Tetapkah nyaring suaramu ?”
“Si mata elang dari Jogjakarta
Resahkah kamu ?
Kurindu sorot matamu
Yang tajam belah malam”
“Dimana runcing kokoh paruhmu ?
Tetapkah angkuhmu hadang keruh ?”
“Masih sukakah kau mendengar ?
Dengus nafas saudara kita yang terkapar
Masih sukakah kau melihat ?
Butir keringat kaum (orang) kecil yang terjerat
Oleh slogan slogan manis sang hati laknat
Oleh janji janji muluk tanpa bukti”
Iwan Fals, jelas tak hanya menggugah, tapi juga menggugat Willy S. Rendra, idolanya.
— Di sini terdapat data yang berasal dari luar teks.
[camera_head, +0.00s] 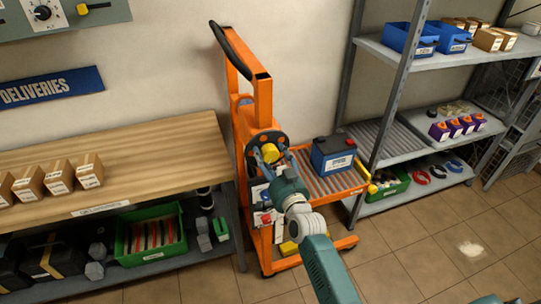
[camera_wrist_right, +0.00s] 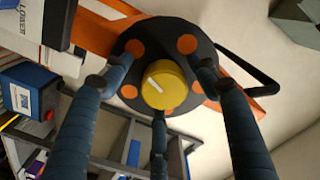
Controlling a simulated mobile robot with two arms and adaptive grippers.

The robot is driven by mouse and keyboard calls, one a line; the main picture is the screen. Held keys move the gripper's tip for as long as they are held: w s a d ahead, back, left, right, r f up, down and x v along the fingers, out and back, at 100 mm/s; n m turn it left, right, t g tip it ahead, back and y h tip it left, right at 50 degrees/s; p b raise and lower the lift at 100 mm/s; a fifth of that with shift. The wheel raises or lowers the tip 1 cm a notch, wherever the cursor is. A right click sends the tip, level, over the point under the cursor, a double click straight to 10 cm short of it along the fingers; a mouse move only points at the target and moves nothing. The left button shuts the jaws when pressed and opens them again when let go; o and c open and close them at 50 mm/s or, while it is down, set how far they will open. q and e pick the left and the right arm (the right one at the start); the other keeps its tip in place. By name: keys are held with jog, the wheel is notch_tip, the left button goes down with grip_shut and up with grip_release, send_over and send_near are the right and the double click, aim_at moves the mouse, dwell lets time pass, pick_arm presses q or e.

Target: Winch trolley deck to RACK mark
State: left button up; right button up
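The orange winch trolley (camera_head: 262,100) stands between bench and rack. Its roller deck (camera_head: 318,184) carries a blue-and-black battery (camera_head: 334,154) and appears a little lower than the rack's roller shelf (camera_head: 385,142). The winch wheel is a black disc with orange spots (camera_wrist_right: 133,47) and a yellow knob (camera_wrist_right: 158,85); the knob also shows in the head view (camera_head: 271,154). My right gripper (camera_head: 264,160) is at the wheel, its three fingers (camera_wrist_right: 160,90) spread around the knob, apparently open. Contact with the disc is unclear. A label reading LOWER shows in the wrist view (camera_wrist_right: 62,30). I cannot make out the RACK mark. My left gripper is out of view.
A wooden bench (camera_head: 130,155) with small boxes stands left, a green crate (camera_head: 150,235) below it. The rack (camera_head: 400,60) at right holds blue bins (camera_head: 410,38) and purple items (camera_head: 458,126).

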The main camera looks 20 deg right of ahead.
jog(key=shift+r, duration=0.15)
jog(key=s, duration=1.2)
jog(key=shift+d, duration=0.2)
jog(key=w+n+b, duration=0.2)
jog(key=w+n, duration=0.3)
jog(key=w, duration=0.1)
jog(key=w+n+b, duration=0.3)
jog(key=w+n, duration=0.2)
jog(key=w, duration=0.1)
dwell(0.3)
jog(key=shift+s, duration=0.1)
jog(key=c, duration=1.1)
Mungkin saja, Rendra yang dikenal “galak” dalam karya-karya Puisi Pamflet-nya, pada masa itu, menjelang Pemilu 1987, sebuah momentun politik,  nampak hanya diam saja, tak lagi bersuara lantang seperti biasanya, diam tanpa kata, tanpa puisi kritis, ketika Rezim Soeharto, yang berkuasa tengah semena-mena pada rakyat, ketika itu. 
“Kemanakah Mas Willy yang selama ini saya kagumi keberaniannya?” mungkin begitu bathin, Iwan Fals.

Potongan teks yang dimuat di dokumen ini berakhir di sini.